Students usually miss URL parameters like:

http://dvwa/vulnerabilities/sqli/?id=1&Submit=Submit

That id=1 is gold.

Attackers love parameters.


Step 3 — Observe Request Behavior

Change values manually.

Example:

id=2
id=5
id=100

Notice response differences.

This is reconnaissance in action.


Step 4 — Technology Fingerprinting

Professionals identify backend technology early.

DVWA reveals:

  • PHP
  • MySQL
  • Apache

Why important?

Because exploits depend on technology stack.


Real-World Scenario — Enterprise Recon Lesson

During a corporate banking assessment, a junior tester scanned aggressively for vulnerabilities.

Results looked impressive.

Hundreds of findings.

All low severity.

Meanwhile, a senior tester noticed something subtle:

A forgotten parameter inside a password reset URL.

No scanner detected it.

Manual reconnaissance revealed account takeover vulnerability affecting thousands of users.

That’s the difference between scanning and thinking.

And today — you begin learning that difference.


Tools Used by Professionals During Recon

Today we introduce your first real hacker weapon.

✅ Browser Developer Tools (Underrated Power)

Press:

F12

You now see:

  • Requests
  • Responses
  • Cookies
  • Scripts

Many beginners ignore this.

Huge mistake.

From enterprise audits, browser inspection alone often reveals authentication flaws.


✅ Burp Suite (Community Edition)

Burp Suite intercepts web traffic.

Think of it as an X-ray machine for applications.

It shows:

  • Hidden parameters
  • Modified requests
  • Server responses

Today’s task:

Run Burp Suite inside Kali Linux.

Configure browser proxy.

Intercept DVWA traffic.

Just observe.

No attacks yet.


🚨 Beginner Mistake Alert

Common recon failures I repeatedly see:

❌ Jumping to exploitation
❌ Ignoring application navigation
❌ Not recording endpoints
❌ Overusing scanners
❌ Missing hidden parameters

Here’s a truth from 20 years in cybersecurity:

The vulnerability is usually visible before exploitation begins.

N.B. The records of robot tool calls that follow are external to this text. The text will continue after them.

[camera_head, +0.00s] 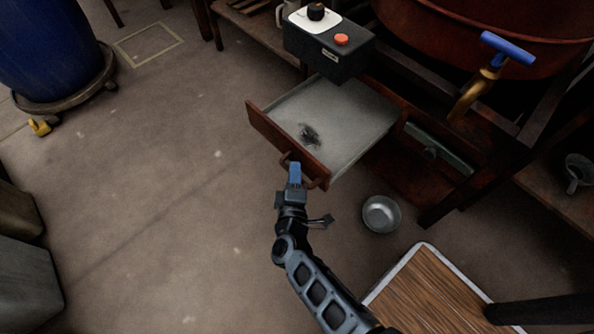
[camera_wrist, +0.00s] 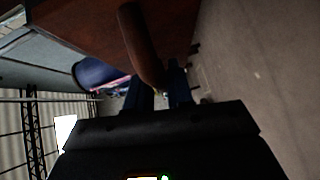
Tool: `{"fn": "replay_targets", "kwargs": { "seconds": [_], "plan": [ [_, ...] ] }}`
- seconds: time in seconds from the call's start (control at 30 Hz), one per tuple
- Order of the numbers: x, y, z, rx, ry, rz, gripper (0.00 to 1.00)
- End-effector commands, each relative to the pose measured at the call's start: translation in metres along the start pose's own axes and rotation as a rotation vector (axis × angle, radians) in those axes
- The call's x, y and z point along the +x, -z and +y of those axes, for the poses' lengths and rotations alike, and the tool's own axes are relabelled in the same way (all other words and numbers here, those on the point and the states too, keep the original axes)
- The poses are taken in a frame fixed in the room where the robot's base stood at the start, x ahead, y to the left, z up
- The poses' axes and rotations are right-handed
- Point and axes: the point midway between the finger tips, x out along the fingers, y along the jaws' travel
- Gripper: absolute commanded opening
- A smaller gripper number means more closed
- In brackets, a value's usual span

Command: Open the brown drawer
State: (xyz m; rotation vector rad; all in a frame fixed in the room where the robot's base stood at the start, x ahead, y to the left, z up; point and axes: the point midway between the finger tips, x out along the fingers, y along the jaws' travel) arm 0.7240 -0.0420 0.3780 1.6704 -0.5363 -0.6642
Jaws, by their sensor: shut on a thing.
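The brown drawer (camera_head: 262,124) is pulled well out from under the dark control box in the head view. Its pale inside is exposed, with a dark smudge or small dark thing on the floor of it. The drawer front also shows in the wrist view (camera_wrist: 88,35). A brown bar handle (camera_head: 318,183) is on the drawer front, and it shows large in the wrist view (camera_wrist: 137,42). My gripper (camera_head: 294,172) is at the handle, its blue fingers shut on it. In the wrist view the fingers (camera_wrist: 160,92) meet the handle's lower end.
A metal bowl (camera_head: 381,214) stands on the floor right of my gripper. A wood-topped platform (camera_head: 430,295) is at the lower right. A red vat (camera_head: 470,30) with a blue-handled tap (camera_head: 508,48) is at upper right. The floor left of the drawer is clear.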

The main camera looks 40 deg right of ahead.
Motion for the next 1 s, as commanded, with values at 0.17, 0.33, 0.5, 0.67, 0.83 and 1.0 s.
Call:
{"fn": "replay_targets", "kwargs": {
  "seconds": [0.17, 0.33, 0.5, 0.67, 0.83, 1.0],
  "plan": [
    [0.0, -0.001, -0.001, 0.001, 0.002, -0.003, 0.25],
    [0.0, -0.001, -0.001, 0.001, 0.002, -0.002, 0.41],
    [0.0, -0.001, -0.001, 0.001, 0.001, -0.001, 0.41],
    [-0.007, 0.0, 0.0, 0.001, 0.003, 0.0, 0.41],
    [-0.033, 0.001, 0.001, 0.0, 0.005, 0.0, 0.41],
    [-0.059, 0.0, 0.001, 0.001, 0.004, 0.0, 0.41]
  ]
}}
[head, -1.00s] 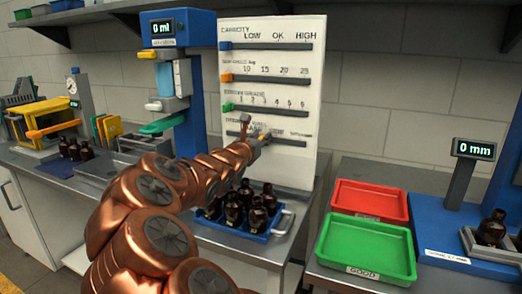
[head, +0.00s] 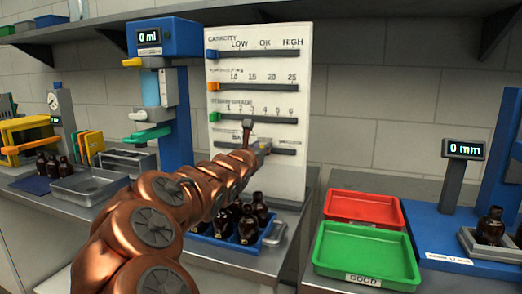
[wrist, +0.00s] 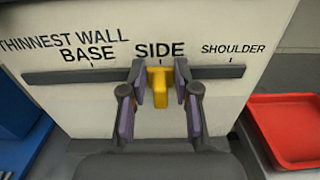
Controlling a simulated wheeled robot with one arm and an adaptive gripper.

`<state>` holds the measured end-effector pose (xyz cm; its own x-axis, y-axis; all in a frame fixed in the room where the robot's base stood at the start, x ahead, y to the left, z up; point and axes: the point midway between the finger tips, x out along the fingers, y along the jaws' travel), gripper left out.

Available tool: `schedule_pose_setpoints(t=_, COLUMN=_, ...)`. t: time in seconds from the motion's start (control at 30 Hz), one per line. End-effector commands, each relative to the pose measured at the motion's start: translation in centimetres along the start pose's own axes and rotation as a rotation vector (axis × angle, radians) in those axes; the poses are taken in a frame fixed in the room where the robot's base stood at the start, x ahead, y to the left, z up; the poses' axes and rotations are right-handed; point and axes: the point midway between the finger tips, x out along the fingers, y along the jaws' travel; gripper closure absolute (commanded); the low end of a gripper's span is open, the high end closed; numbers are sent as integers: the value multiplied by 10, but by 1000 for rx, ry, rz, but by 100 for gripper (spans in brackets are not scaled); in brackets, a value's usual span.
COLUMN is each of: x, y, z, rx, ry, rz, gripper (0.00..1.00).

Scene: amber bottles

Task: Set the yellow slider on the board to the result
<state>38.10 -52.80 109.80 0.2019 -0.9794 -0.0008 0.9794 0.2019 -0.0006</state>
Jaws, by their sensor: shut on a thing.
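The white board (head: 257,103) stands upright on the bench and carries several horizontal slider tracks. The bottom track (wrist: 70,77) is labelled THINNEST WALL, with marks BASE, SIDE and SHOULDER. The yellow slider (wrist: 160,90) sits under the SIDE mark in the wrist view. My gripper (head: 262,147) is at this bottom track, its two fingers shut on the yellow slider, one on each side.
Blue (head: 211,54), orange (head: 213,86) and green (head: 215,117) sliders sit at the left ends of the upper tracks. A blue crate (head: 254,244) of amber bottles stands below the board. Red (head: 365,208) and green (head: 366,252) trays are to the right.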

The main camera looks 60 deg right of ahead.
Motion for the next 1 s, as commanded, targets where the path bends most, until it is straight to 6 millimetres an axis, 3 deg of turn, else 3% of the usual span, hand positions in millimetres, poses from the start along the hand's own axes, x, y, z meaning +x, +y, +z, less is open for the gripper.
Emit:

You just need trained observation.


🔥 Pro Tips From 20 Years Experience

Professional attackers build mental maps.

Create notes like:

Login → Authentication
SQLi Page → Database Interaction
Upload → File Processing
Command Injection → OS Interaction

Now something powerful happens…

You begin predicting vulnerabilities before testing.

Experienced pentesters often guess vulnerability types correctly within minutes.

Not magic.

Pattern recognition.


Defensive & Ethical Perspective

Reconnaissance is also used by defenders.

Blue teams perform attack surface discovery to reduce exposure.

Organizations continuously ask:

  • What inputs exist?
  • What endpoints are public?
  • What data is exposed?

Ethical hackers help organizations answer these questions safely.

Remember:

Recon outside authorized environments may be illegal.

Always stay within lab scope.


Practical Implementation Checklist ✅

Today’s mission:

✅ Log into DVWA
✅ Visit every vulnerability module
✅ Identify all input fields
✅ Modify URL parameters manually
✅ Open Browser DevTools
✅ Install Burp Suite
✅ Configure proxy interception
✅ Capture at least 5 requests
✅ Document findings

Do NOT exploit anything yet.

Observation phase only.


Career Insight — Recon Skills Separate Professionals

Entry-level learners focus on tools.

Senior professionals focus on understanding systems.

Recruiters often test candidates by asking:

“How would you approach a new application?”

Correct answer begins with reconnaissance.

Master recon early and you outperform most beginners instantly.

SOC analysts, red teamers, and bug bounty hunters all rely heavily on this phase.


Quick Recap Summary

Today you learned:

✅ What reconnaissance means
✅ Attack surface identification
✅ Input discovery
✅ Parameter manipulation
✅ Manual observation techniques
✅ Burp Suite interception basics

You now understand applications before attacking them.

Tomorrow…

We attack authentication itself.

And this is where hacking starts feeling real.


FAQs

1. What is attack surface in simple terms?

Attack surface includes all points where users interact with an application and attackers may inject malicious input.

2. Is reconnaissance hacking?

Recon is information gathering. Ethical when performed in authorized environments.

3. Why not attack immediately?

Without understanding application flow, attacks become random and ineffective.

4. Do professionals rely only on tools?

No. Manual analysis often finds critical vulnerabilities automation misses.

5. Why use Burp Suite early?

It helps visualize how browsers communicate with servers.

6. Should I document recon findings?

Yes. Professional pentesters always maintain detailed notes.